**SHORT EXERCISE**
Return, unaltered, every line from the beginning of the material below up to and including the one with "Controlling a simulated".

**DATA**
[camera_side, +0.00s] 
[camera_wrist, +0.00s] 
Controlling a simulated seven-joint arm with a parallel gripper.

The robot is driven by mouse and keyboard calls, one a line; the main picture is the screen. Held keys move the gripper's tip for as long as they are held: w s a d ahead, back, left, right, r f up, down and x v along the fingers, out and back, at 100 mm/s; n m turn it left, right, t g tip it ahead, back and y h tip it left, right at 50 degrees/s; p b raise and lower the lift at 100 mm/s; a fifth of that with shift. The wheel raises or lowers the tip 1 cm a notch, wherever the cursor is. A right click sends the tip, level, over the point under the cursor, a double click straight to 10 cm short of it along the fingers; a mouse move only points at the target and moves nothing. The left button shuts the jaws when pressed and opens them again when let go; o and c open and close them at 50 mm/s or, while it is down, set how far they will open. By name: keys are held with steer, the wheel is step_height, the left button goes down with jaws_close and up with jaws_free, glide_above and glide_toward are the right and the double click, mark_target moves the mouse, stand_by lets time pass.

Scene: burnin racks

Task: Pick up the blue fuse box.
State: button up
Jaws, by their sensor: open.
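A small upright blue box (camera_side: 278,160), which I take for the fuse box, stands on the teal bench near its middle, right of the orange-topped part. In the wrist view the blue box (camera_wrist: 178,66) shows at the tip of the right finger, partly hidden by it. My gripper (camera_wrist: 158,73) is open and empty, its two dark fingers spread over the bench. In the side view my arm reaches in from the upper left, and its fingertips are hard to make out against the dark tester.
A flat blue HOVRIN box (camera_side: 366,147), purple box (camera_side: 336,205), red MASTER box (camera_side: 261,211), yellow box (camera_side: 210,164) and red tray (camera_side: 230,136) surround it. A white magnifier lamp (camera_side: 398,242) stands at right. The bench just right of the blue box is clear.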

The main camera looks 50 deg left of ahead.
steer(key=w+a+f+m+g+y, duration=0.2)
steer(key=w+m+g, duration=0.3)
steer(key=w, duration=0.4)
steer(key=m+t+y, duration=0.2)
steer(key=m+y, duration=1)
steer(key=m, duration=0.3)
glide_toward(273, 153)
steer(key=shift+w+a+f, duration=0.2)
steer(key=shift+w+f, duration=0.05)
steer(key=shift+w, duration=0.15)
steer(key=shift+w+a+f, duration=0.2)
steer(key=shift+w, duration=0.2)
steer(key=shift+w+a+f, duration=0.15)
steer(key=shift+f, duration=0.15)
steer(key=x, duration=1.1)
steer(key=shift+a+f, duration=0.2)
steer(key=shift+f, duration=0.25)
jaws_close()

**REPLY TO THE EXERCISE**
[camera_side, +0.00s] 
[camera_wrist, +0.00s] 
Controlling a simulated seven-joint arm with a parallel gripper.

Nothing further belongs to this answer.